**WHAT TO WORK ON:** Find every line with the word "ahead". Copy those lines.
** begin **
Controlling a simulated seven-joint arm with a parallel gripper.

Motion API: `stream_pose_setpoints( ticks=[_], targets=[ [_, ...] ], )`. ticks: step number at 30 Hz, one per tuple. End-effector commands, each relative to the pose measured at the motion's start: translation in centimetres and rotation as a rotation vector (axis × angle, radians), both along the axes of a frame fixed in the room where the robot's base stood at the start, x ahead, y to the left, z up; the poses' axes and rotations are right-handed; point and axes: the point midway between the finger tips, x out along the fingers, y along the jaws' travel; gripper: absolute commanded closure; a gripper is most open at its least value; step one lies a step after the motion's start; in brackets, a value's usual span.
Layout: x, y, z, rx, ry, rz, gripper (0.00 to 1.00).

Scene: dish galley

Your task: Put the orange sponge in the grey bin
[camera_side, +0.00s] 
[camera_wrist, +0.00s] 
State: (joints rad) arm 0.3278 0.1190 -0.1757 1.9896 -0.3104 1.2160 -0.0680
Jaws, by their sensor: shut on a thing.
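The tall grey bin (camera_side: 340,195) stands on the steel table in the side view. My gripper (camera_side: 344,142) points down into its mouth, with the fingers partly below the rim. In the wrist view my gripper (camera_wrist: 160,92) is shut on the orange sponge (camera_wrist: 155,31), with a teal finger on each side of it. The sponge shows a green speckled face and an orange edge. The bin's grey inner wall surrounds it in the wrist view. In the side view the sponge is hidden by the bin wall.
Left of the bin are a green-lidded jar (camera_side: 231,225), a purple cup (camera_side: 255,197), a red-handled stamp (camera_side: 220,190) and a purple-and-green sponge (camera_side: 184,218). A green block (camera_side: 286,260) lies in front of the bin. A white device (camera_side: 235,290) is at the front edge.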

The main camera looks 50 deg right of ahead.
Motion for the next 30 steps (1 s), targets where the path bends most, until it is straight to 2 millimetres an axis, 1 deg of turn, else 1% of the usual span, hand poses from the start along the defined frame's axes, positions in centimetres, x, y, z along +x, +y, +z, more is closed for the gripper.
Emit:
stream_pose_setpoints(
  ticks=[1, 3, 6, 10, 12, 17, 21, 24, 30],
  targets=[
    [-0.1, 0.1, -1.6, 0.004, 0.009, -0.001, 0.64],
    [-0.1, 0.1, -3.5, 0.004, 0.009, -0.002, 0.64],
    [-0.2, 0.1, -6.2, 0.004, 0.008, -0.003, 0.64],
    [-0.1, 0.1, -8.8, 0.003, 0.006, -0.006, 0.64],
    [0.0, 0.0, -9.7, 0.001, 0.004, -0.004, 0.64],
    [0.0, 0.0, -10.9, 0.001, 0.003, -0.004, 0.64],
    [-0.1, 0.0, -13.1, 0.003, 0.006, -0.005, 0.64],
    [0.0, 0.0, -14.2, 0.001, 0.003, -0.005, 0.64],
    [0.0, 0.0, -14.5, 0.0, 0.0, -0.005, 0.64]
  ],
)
** end **
**TASK RESPONSE:**
Motion API: `stream_pose_setpoints( ticks=[_], targets=[ [_, ...] ], )`. ticks: step number at 30 Hz, one per tuple. End-effector commands, each relative to the pose measured at the motion's start: translation in centimetres and rotation as a rotation vector (axis × angle, radians), both along the axes of a frame fixed in the room where the robot's base stood at the start, x ahead, y to the left, z up; the poses' axes and rotations are right-handed; point and axes: the point midway between the finger tips, x out along the fingers, y along the jaws' travel; gripper: absolute commanded closure; a gripper is most open at its least value; step one lies a step after the motion's start; in brackets, a value's usual span.
The main camera looks 50 deg right of ahead.

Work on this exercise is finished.